• [REQUEST]: Go through the material and write it all out exactly, minus the pictures.

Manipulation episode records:
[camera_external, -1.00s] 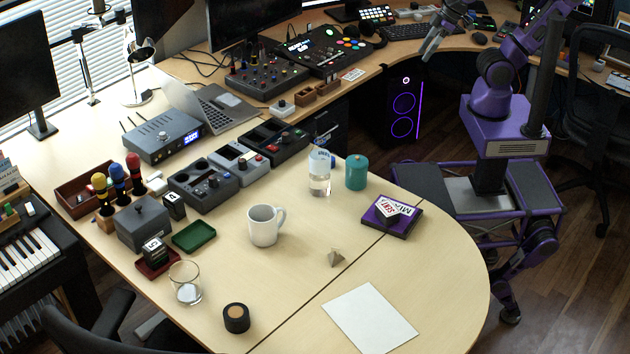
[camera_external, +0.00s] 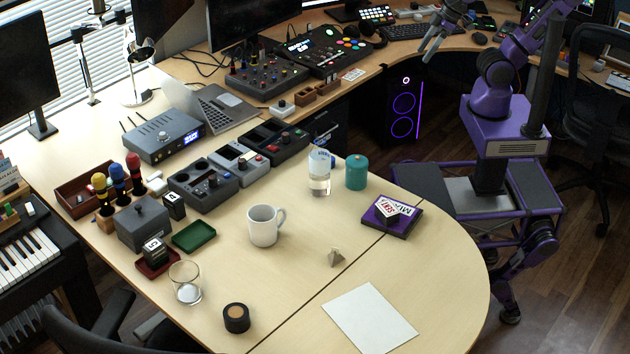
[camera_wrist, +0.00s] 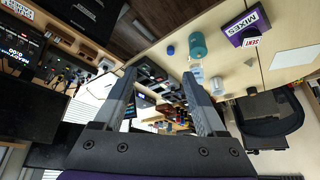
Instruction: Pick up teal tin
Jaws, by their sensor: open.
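The teal tin (camera_external: 356,172) stands upright on the light wooden desk, just right of a clear water bottle (camera_external: 319,172). In the wrist view the teal tin (camera_wrist: 198,46) shows at the upper middle, beyond the fingertips. My gripper (camera_external: 430,48) is up in the air at the top of the external view, well away from the tin. In the wrist view my gripper (camera_wrist: 160,72) has its two fingers spread with nothing between them.
A purple box (camera_external: 411,229) with a card and a small dark block on it lies right of the tin. A white mug (camera_external: 263,226), a small pyramid (camera_external: 336,257) and a white sheet (camera_external: 370,318) are nearer. Desk around the tin's front is clear.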

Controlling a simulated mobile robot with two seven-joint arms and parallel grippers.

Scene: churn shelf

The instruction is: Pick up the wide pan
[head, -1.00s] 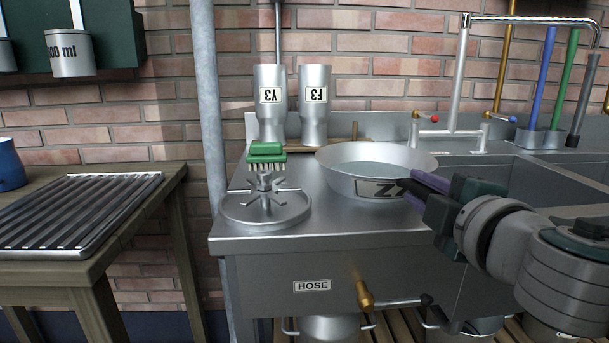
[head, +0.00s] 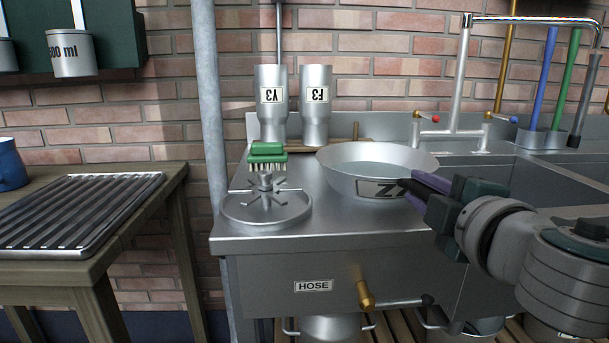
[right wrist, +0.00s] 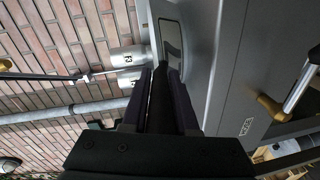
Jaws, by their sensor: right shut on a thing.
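The wide pan (head: 375,160) is a shallow silver metal pan with flared sides and a label on its front. It stands upright on the steel counter (head: 335,222) in the head view. My left gripper is not in view.
A round metal stand (head: 265,208) with a green brush (head: 267,153) is left of the pan. Two inverted steel containers, Y3 (head: 271,103) and F3 (head: 315,105), stand behind. A tap (head: 459,85) and sink lie right. A ridged tray (head: 75,215) rests on the left table.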

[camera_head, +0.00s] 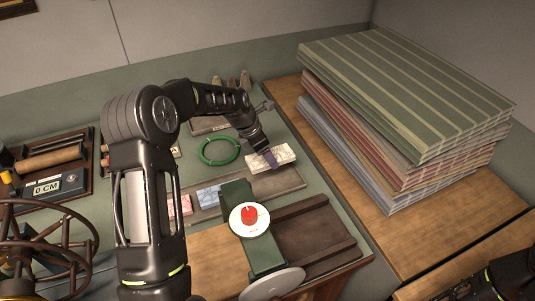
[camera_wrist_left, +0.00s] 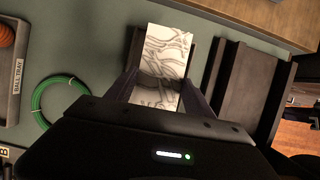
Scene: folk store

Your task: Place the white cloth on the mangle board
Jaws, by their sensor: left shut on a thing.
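The white cloth (camera_head: 283,153), a folded pad with a grey pattern, is pinched between the fingers of my left gripper (camera_head: 268,155). It also shows in the left wrist view (camera_wrist_left: 168,52), gripped at its near part. I cannot tell whether the white cloth touches the board. My right arm shows dark at the lower right corner; its fingers are unclear.
A green machine (camera_head: 265,253) with a red knob (camera_head: 249,213) stands in front of the board. A green ring (camera_head: 220,151) lies behind it. Tall striped cloth stacks (camera_head: 405,105) stand at right. A handwheel (camera_head: 45,235) stands at left.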

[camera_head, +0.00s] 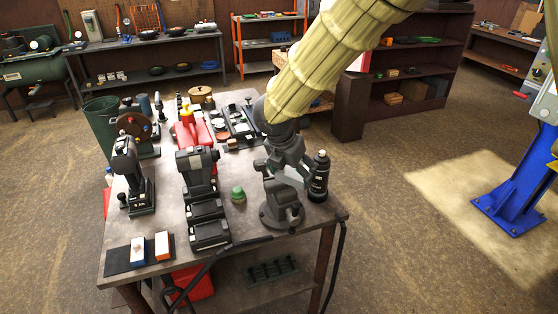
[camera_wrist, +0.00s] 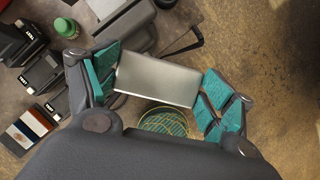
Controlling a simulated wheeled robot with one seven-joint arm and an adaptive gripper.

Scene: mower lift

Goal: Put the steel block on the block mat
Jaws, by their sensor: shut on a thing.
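The steel block (camera_wrist: 157,80) is a plain silver-grey rectangular block between the teal finger pads of my gripper (camera_wrist: 160,88) in the wrist view. My gripper is shut on it, one pad at each end. In the head view my gripper (camera_head: 288,172) is over the right part of the workbench, just above the grey vise (camera_head: 280,208). A flat dark mat (camera_head: 117,261), which looks like the block mat, lies at the bench's front left corner. A blue-and-white block (camera_head: 138,251) and an orange-and-white block (camera_head: 162,246) are at its right side.
Black chargers (camera_head: 209,233) and a green knob-like piece (camera_head: 238,194) stand between vise and mat. A dark bottle (camera_head: 319,177) stands right of the vise. A black cable (camera_head: 205,269) crosses the front edge. A cordless tool (camera_head: 133,175) stands behind the mat.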

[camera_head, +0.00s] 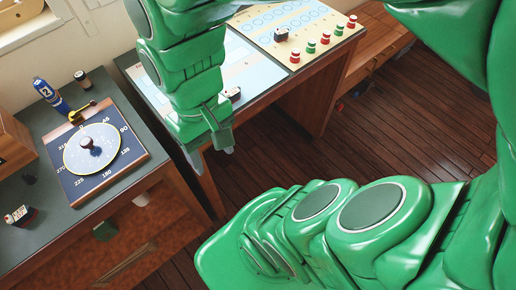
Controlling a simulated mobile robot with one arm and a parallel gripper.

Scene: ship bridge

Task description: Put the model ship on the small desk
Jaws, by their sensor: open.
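A small red, white and dark object (20,215), which looks like a model ship, sits at the left edge of the dark-topped desk (75,232). A second small dark and white piece (232,94) lies on the chart table (241,112), partly hidden by my arm; I cannot tell whether it is a ship. My green gripper (210,155) points down at the near left edge of the chart table. It is open, and I see nothing held in it. Which desk is the small one is not certain.
A compass dial board (115,155) takes up the middle of the left desk, with a blue can (50,96) and a small jar (82,79) behind it. Red and green pegs (311,46) and a dark block (281,33) stand on the board at the back.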

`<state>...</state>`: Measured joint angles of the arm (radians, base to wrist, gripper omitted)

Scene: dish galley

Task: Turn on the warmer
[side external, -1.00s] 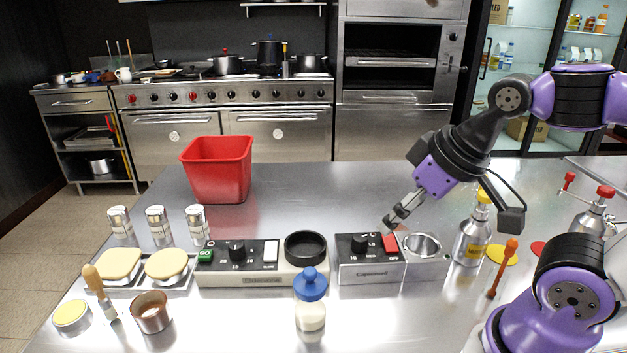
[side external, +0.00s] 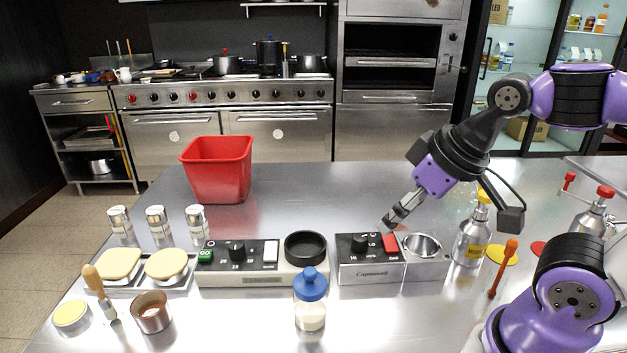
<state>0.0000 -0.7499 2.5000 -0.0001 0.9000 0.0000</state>
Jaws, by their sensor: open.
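Two counter units carry controls, and I cannot tell for sure which is the warmer. The right unit (side external: 370,275) is a silver box with a black panel, a black knob (side external: 360,243), a red switch (side external: 391,243) and a round metal well (side external: 421,244). The left unit (side external: 262,281) has a green GO button (side external: 205,256), a black knob (side external: 237,252), a white switch (side external: 270,252) and a black ring (side external: 305,247). My gripper (side external: 388,226) is open and empty, pointing down-left just above the red switch. I cannot tell whether it touches the switch.
A blue-capped jar (side external: 310,312) stands in front between the units. A red bin (side external: 218,170) stands behind. The steel counter behind the right unit is clear.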

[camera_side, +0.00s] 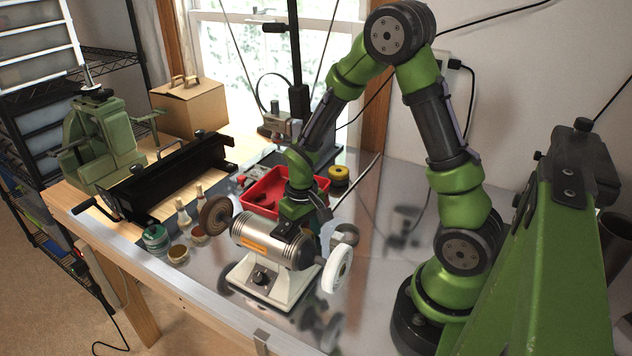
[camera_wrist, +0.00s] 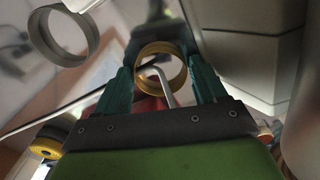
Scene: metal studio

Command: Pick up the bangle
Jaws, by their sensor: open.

• [EXERCISE SOLUTION]:
[camera_external, -1.00s] 
[camera_external, +0.00s] 
[camera_wrist, +0.00s] 
Instruction: Pick up teal tin
Jaws, by their sensor: open.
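The teal tin (camera_external: 356,172) stands upright on the light wooden desk, just right of a clear water bottle (camera_external: 319,172). In the wrist view the teal tin (camera_wrist: 198,46) shows at the upper middle, beyond the fingertips. My gripper (camera_external: 430,48) is up in the air at the top of the external view, well away from the tin. In the wrist view my gripper (camera_wrist: 160,72) has its two fingers spread with nothing between them.
A purple box (camera_external: 411,229) with a card and a small dark block on it lies right of the tin. A white mug (camera_external: 263,226), a small pyramid (camera_external: 336,257) and a white sheet (camera_external: 370,318) are nearer. Desk around the tin's front is clear.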

Controlling a simulated mobile robot with two seven-joint arms and parallel grippers.

Scene: churn shelf

The instruction is: Pick up the wide pan
[head, -1.00s] 
[head, +0.00s] 
[right wrist, +0.00s] 
Jaws, by their sensor: right shut on a thing.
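The wide pan (head: 375,160) is a shallow silver metal pan with flared sides and a label on its front. It stands upright on the steel counter (head: 335,222) in the head view. My left gripper is not in view.
A round metal stand (head: 265,208) with a green brush (head: 267,153) is left of the pan. Two inverted steel containers, Y3 (head: 271,103) and F3 (head: 315,105), stand behind. A tap (head: 459,85) and sink lie right. A ridged tray (head: 75,215) rests on the left table.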

[camera_head, +0.00s] 
[camera_wrist_left, +0.00s] 
Scene: folk store

Your task: Place the white cloth on the mangle board
Jaws, by their sensor: left shut on a thing.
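The white cloth (camera_head: 283,153), a folded pad with a grey pattern, is pinched between the fingers of my left gripper (camera_head: 268,155). It also shows in the left wrist view (camera_wrist_left: 168,52), gripped at its near part. I cannot tell whether the white cloth touches the board. My right arm shows dark at the lower right corner; its fingers are unclear.
A green machine (camera_head: 265,253) with a red knob (camera_head: 249,213) stands in front of the board. A green ring (camera_head: 220,151) lies behind it. Tall striped cloth stacks (camera_head: 405,105) stand at right. A handwheel (camera_head: 45,235) stands at left.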

[camera_head, +0.00s] 
[camera_wrist, +0.00s] 
Controlling a simulated wheeled robot with one seven-joint arm and an adaptive gripper.

Scene: mower lift

Goal: Put the steel block on the block mat
Jaws, by their sensor: shut on a thing.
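The steel block (camera_wrist: 157,80) is a plain silver-grey rectangular block between the teal finger pads of my gripper (camera_wrist: 160,88) in the wrist view. My gripper is shut on it, one pad at each end. In the head view my gripper (camera_head: 288,172) is over the right part of the workbench, just above the grey vise (camera_head: 280,208). A flat dark mat (camera_head: 117,261), which looks like the block mat, lies at the bench's front left corner. A blue-and-white block (camera_head: 138,251) and an orange-and-white block (camera_head: 162,246) are at its right side.
Black chargers (camera_head: 209,233) and a green knob-like piece (camera_head: 238,194) stand between vise and mat. A dark bottle (camera_head: 319,177) stands right of the vise. A black cable (camera_head: 205,269) crosses the front edge. A cordless tool (camera_head: 133,175) stands behind the mat.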

[camera_head, +0.00s] 
Controlling a simulated mobile robot with one arm and a parallel gripper.

Scene: ship bridge

Task description: Put the model ship on the small desk
Jaws, by their sensor: open.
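A small red, white and dark object (20,215), which looks like a model ship, sits at the left edge of the dark-topped desk (75,232). A second small dark and white piece (232,94) lies on the chart table (241,112), partly hidden by my arm; I cannot tell whether it is a ship. My green gripper (210,155) points down at the near left edge of the chart table. It is open, and I see nothing held in it. Which desk is the small one is not certain.
A compass dial board (115,155) takes up the middle of the left desk, with a blue can (50,96) and a small jar (82,79) behind it. Red and green pegs (311,46) and a dark block (281,33) stand on the board at the back.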

`<state>...</state>`: Measured joint angles of the arm (radians, base to wrist, gripper omitted)

Scene: dish galley

Task: Turn on the warmer
[side external, -1.00s] 
[side external, +0.00s] 
<state>0.0000 -0.7499 2.5000 -0.0001 0.9000 0.0000</state>
Jaws, by their sensor: open.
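Two counter units carry controls, and I cannot tell for sure which is the warmer. The right unit (side external: 370,275) is a silver box with a black panel, a black knob (side external: 360,243), a red switch (side external: 391,243) and a round metal well (side external: 421,244). The left unit (side external: 262,281) has a green GO button (side external: 205,256), a black knob (side external: 237,252), a white switch (side external: 270,252) and a black ring (side external: 305,247). My gripper (side external: 388,226) is open and empty, pointing down-left just above the red switch. I cannot tell whether it touches the switch.
A blue-capped jar (side external: 310,312) stands in front between the units. A red bin (side external: 218,170) stands behind. The steel counter behind the right unit is clear.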

[camera_side, +0.00s] 
[camera_wrist, +0.00s] 
Scene: metal studio

Command: Pick up the bangle
Jaws, by their sensor: open.

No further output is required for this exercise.